Yesterday, TUAW ran a story about how Apple has recently allowed developers to add keywords to their application to help the search algorithm within the App Store.  The keywords, specified in iTunes Connect for each version of your application, are a comma delimited list of keywords in which the total length of this string cannot exceed 100 characters (note: after this article was published Apple reduced the limit from 255 to 100).  We haven’t been too impressed by the search algorithm within the App Store so it is encouraging to know that Apple is trying to improve the relevancy of the search results.

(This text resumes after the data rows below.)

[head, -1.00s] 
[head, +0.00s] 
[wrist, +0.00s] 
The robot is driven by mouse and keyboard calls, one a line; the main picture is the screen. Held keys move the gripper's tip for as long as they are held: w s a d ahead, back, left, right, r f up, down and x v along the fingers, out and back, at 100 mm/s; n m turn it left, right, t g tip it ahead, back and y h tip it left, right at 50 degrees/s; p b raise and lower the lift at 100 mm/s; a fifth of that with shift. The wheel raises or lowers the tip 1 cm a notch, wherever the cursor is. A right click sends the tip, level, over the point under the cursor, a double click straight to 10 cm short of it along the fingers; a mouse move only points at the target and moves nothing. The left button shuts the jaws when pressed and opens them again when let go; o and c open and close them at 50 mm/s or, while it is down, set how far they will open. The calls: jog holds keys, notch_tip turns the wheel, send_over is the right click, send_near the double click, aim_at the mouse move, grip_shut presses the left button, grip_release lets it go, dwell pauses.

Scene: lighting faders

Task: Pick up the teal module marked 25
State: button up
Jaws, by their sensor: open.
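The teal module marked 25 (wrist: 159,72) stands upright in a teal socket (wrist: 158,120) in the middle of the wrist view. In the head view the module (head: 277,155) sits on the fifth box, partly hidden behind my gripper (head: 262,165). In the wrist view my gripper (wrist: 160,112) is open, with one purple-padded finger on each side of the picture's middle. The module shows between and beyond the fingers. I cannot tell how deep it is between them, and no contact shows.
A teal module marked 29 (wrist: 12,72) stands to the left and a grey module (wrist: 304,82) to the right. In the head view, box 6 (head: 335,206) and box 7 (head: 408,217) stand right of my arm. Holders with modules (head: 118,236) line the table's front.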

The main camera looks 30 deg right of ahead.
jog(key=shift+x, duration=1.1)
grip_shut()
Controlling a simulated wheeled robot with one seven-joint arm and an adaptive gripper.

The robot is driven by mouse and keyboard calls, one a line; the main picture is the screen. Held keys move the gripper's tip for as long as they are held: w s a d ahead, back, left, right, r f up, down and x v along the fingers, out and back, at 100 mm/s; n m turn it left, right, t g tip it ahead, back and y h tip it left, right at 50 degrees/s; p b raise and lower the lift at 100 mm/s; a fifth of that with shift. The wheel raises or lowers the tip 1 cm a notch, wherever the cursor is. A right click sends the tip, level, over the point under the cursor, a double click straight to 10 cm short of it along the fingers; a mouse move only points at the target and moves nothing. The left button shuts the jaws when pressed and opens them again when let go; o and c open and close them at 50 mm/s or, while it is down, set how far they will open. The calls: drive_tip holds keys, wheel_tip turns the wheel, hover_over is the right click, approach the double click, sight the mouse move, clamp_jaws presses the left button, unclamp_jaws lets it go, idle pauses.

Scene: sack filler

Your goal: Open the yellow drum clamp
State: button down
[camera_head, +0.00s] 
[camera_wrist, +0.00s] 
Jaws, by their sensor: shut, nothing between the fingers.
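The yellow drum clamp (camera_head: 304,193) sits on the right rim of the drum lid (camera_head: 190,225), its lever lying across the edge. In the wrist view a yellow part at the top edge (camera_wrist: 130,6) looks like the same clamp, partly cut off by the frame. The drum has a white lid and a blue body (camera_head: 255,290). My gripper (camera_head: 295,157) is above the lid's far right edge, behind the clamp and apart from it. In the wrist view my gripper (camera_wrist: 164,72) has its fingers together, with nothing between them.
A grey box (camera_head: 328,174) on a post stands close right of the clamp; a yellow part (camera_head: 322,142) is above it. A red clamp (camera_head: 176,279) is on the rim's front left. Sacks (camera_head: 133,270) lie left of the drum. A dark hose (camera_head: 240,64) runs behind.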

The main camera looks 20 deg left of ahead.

App Store Keywords for Gratuitous

App Store Keywords for Gratuitous

On the left you can see the keywords we used for Gratuitous.  Should the keywords be organized by most relevant/important to least?  Are the relevancy of your keywords diluted with the more keywords you apply?  Unfortunately, we don’t know.  Other than a small blurb in iTunes Connect announcing the change, there is no additional information on this new field.

After finishing the submission for the upcoming Gratuitous 1.2, we noticed something interesting.  The new keywords field above was dithered and couldn’t be edited.  Looking further, the application name was also now dithered and couldn’t be edited.

app-store-app-name

Previously, you were able to update your application name display within the App Store at any time.  We took advantage of this when Gratuitous was initially released when we realized it wasn’t being returned for the search term tip calculator.  Updating the display name within the App Store to “Tip Calculator – Gratuitous” had an immediate positive effect to our search result ranking.

Last week, we changed our application name within the App Store back to simply “Gratuitous”.  We were curious if this would affect our search result ranking and frankly, it is the name we’d really like use.  Prepending the name “Tip Calculator” just doesn’t look good to us.  However, changing the name back to “Gratuitous” had an immediate negative effect on our search result ranking (so much so that Gratuitous isn’t returned in the first 150 results for the search term tip calculator).  Now that the application name can only be set once per version, we’re forced to wait until the 1.2 update is approved before our name reverts back to “Tip Calculator – Gratuitous”.

Thankfully, we already had 1.2 in the pipeline when these changes occurred.  Some developers have initially set the keywords field wrong (like not comma delimiting the terms) or want to modify it only to realize they will need to release a new version of the application in order to do so.  Releasing a new version of your application just to modify these two fields is a high burden for developers and introduces noise (in the form of a new app version) to your consumers.

In a perfect world, your application name should be set just once and set to your actual application name, not something to improve the search juju.  Additionally, keywords wouldn’t be necessary and the App Store search algorithm would return relevant results regardless of special terms developers set to try and improve their ranking.  Unfortunately, this isn’t the App Store we currently live in so remember to choose your keywords and application name carefully.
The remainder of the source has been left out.